Stumbling Toward The Finish Line
I'm beginning to get somewhat depressed at the thought that I actually might not make my 50-book goal for the year. For god's sake, I'm a professional writer! Shouldn't I be able to polish off a book a week? I blame two things, primarily. The first is my three-year-old son, who has decided that 5:30 AM is an acceptable time to wake up. After one has lain on the couch and watched the horrors of predawn children's TV and has prepared a dish of "noodles with eggs" (his choice) for a toddler's breakfast, the last thing one wants to do is dig into a 500-page Rick Moody novel that satirizes the world of documentary film.

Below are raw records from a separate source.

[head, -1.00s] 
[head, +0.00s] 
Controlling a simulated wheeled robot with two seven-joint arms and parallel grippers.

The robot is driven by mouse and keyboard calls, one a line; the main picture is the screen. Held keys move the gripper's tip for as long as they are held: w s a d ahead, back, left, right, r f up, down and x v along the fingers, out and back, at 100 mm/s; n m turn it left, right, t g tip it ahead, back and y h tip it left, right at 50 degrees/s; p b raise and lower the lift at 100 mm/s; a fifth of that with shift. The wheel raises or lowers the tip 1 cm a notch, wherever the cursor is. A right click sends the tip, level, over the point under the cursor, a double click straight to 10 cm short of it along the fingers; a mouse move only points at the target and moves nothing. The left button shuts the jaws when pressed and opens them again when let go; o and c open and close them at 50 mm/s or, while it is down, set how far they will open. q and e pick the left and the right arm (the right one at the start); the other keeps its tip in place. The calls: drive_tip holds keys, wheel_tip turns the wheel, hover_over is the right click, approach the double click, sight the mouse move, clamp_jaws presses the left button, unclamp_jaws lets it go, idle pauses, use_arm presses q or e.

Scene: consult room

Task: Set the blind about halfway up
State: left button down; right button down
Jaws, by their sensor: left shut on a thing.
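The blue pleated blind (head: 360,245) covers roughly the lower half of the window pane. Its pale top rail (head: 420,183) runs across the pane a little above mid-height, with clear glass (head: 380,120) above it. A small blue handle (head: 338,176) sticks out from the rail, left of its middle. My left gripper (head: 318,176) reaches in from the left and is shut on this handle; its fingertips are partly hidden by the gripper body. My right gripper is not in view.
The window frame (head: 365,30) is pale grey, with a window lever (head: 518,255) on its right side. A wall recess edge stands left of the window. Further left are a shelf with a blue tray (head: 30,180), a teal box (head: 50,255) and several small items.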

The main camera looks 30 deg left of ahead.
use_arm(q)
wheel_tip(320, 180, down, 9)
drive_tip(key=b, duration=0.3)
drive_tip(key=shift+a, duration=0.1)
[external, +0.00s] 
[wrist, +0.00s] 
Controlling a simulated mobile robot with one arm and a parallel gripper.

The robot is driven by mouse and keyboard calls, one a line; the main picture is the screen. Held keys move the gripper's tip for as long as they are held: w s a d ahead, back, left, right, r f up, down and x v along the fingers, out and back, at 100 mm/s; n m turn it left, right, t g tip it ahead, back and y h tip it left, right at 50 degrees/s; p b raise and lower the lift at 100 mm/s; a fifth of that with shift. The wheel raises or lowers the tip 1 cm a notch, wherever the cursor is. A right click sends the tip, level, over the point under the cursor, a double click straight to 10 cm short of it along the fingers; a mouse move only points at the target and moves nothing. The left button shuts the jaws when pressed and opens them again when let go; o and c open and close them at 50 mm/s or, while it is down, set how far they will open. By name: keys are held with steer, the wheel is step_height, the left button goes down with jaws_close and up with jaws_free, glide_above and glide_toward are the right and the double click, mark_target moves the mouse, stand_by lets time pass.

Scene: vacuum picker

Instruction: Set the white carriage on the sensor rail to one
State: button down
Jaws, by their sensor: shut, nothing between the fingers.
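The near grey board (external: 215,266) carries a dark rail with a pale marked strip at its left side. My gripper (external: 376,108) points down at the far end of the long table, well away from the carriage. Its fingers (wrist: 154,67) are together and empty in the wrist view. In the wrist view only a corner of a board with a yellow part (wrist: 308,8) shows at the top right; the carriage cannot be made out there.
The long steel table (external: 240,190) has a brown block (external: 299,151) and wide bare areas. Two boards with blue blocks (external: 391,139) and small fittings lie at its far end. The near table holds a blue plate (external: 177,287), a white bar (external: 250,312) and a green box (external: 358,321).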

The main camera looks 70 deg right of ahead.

Not that The Diviners is at the top of the pile, necessarily, but you know what I mean.
The other major excuse is Netflix. I'm so tired by 8 PM that I really only want to watch movies. And I'm not talking the Red-Blue-White trilogy. I'm talking The Longest Yard/Guess Who/Sahara bad mainstream Hollywood movies that no one liked. I don't like them either, but I need my brain to melt out my skull. There are three Netflix atop the TV. Two are usually pretty good and one is horrible. The other night my wife and I popped Million Dollar Baby into the player and that lasted about ten minutes; we quit when Morgan Freeman started narrating a scene that he was in. I hate voiceover narration, so we ejected and substituted Shaolin Soccer. Now that was a movie: Simultaneously a great parody of every shaggy-dog sports flick ever made while still being a great example of one of those flicks, plus kung fu. Living in Austin has caused me to change my aesthetic, and I now treasure movies like Shaolin Soccer and Shaun Of The Dead, though nothing will ever beat Mildred Pierce for me. How different a world would this be if Shaolin Soccer had won the Oscar and Million Dollar Baby had never been greenlit? I guess we'll never know.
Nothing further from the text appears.